◆ Data:
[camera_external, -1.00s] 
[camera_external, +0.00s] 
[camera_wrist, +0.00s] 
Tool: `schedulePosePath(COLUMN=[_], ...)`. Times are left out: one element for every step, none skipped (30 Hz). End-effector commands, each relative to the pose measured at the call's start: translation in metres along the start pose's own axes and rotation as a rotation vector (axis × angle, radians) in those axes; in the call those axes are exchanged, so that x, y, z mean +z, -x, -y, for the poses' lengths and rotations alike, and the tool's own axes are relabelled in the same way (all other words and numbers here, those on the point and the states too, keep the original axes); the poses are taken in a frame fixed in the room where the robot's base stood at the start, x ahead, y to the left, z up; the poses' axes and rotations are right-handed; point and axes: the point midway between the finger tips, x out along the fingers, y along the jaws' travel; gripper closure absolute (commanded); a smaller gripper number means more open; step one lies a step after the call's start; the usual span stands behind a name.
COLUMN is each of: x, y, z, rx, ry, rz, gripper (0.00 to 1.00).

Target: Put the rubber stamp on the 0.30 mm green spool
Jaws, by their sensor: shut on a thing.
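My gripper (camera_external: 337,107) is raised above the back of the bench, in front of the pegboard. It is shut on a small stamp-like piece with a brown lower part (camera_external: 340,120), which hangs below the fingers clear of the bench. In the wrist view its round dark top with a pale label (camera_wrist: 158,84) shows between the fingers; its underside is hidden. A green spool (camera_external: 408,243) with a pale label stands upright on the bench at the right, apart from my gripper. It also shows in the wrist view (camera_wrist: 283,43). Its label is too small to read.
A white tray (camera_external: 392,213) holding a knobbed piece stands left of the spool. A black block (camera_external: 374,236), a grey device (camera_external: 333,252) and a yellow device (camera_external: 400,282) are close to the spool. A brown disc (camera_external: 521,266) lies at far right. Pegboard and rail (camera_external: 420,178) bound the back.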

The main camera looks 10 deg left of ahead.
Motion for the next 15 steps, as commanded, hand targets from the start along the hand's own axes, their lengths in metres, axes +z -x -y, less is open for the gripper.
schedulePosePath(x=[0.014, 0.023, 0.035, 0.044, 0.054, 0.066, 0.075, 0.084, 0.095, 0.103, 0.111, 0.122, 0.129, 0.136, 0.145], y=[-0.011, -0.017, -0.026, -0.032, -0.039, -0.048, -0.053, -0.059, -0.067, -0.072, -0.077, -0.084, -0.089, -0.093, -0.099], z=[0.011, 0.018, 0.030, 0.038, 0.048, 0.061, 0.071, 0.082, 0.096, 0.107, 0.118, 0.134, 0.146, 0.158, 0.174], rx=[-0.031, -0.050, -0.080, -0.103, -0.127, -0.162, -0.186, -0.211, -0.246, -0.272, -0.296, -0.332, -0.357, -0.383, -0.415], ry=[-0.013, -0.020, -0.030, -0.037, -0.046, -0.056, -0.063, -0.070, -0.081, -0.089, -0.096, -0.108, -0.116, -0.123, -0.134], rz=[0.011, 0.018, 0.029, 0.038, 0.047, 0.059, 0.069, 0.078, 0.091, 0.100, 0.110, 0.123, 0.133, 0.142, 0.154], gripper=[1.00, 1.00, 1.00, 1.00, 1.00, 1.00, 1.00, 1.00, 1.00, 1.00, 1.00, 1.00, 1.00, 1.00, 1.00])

◆ What is needed:
Exactly the lines from the one holding "Target: Put the" through the one holding "The main camera looks 10 deg left of ahead." should be printed, ends included.

◆ Solution to this problem:
Target: Put the rubber stamp on the 0.30 mm green spool
Jaws, by their sensor: shut on a thing.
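My gripper (camera_external: 337,107) is raised above the back of the bench, in front of the pegboard. It is shut on a small stamp-like piece with a brown lower part (camera_external: 340,120), which hangs below the fingers clear of the bench. In the wrist view its round dark top with a pale label (camera_wrist: 158,84) shows between the fingers; its underside is hidden. A green spool (camera_external: 408,243) with a pale label stands upright on the bench at the right, apart from my gripper. It also shows in the wrist view (camera_wrist: 283,43). Its label is too small to read.
A white tray (camera_external: 392,213) holding a knobbed piece stands left of the spool. A black block (camera_external: 374,236), a grey device (camera_external: 333,252) and a yellow device (camera_external: 400,282) are close to the spool. A brown disc (camera_external: 521,266) lies at far right. Pegboard and rail (camera_external: 420,178) bound the back.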

The main camera looks 10 deg left of ahead.

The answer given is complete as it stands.